Ensuite, on leur a dit : ce sont les animateurs qui font tout pour le groupement, donc il faut des indemnités au moins pour ces gens-là. Là le bailleur s’est opposé, et nous nous sommes dit : si on doit travailler réellement avec le bailleur, il faudrait que l’on s’entende. Eux quand ils viennent ici, ils voyagent avec l’argent du projet où ils prélèvent des indemnités, alors il fallait que nos animateurs aussi aient au moins des indemnités afin de pouvoir vivre comme tout un chacun. C’est ainsi que l’on a eu à discuter avec le bailleur, qui a finalement compris la préoccupation des gens et qui est arrivé à indemniser au moins les responsables de la formation, de la gestion et le secrétaire général de l’association."

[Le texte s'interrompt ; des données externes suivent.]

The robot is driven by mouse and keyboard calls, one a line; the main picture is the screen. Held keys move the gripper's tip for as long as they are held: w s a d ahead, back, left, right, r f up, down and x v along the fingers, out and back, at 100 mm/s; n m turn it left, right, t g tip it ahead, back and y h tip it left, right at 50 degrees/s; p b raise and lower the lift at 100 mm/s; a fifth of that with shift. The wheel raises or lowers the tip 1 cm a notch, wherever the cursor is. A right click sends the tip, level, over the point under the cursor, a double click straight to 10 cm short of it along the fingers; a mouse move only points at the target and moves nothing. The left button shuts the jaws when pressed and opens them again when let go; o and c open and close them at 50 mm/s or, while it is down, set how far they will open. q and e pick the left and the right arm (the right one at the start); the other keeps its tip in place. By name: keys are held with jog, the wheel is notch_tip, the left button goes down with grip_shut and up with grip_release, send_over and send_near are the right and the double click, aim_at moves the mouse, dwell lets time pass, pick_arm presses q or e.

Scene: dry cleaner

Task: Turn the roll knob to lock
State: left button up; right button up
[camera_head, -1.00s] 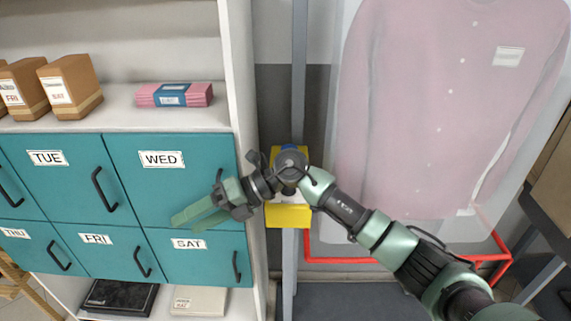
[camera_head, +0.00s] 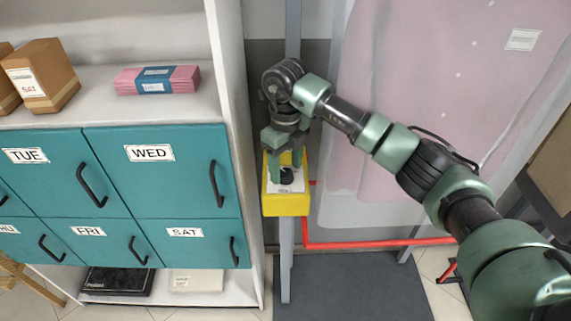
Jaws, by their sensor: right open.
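The roll knob (camera_head: 286,178) is a small black knob on the white plate on the front of a yellow box (camera_head: 286,205). The box is fixed to a grey upright post. My right gripper (camera_head: 286,170) points down at the box, its green fingers apart, one at each side of the knob. I cannot tell whether the fingers touch it. The lettering on the plate is too small to read. My left gripper is not in view.
A white shelf unit with teal drawers (camera_head: 163,182) stands close on the left. A clear-covered pink shirt (camera_head: 430,90) hangs on the right, behind my right arm. A red rail (camera_head: 370,243) runs low beside the post. A dark mat (camera_head: 350,285) lies on the floor.

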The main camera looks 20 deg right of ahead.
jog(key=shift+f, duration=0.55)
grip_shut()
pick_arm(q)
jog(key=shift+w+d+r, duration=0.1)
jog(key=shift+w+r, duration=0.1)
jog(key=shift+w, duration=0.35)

b/ Comment élaborons-nous, avec les groupements, notre programme aujourd’hui.
"Dans notre association, les membres ce sont les groupements, et le projet de l’association est fait en fonction de la demande des groupements. Parce qu’avant de négocier un projet, l’association fait une "tournée d’élaboration du projet", c’est à dire, on passe dans les groupements, on se renseigne pour ce qui est de l’obtention du financement. Après avoir collecté les besoins des groupements, ces besoins-là sont élaborés en projet pour l’association. A l’arrivée on fait une synthèse générale pour voir ce que les gens ont demandé et c’est à partir de là que nous élaborons le projet qui est soumis au bailleur. Si le financement d’un des projets est acquis, il suffit de regarder sur le répertoire des demandes des groupements. Alors, tout ce qui est demandé par un groupement et qui est déjà acquis est directement donné au groupement. Cependant, pour l’achat de matériel c’est souvent l’association parce que s’il faut donné au groupement, il y a le problème de transport qui coûte cher ; de son côté l’association a les moyens de transports de même pour les semences, etc..."
c/ La rectification, la négociation et l’évaluation du programme.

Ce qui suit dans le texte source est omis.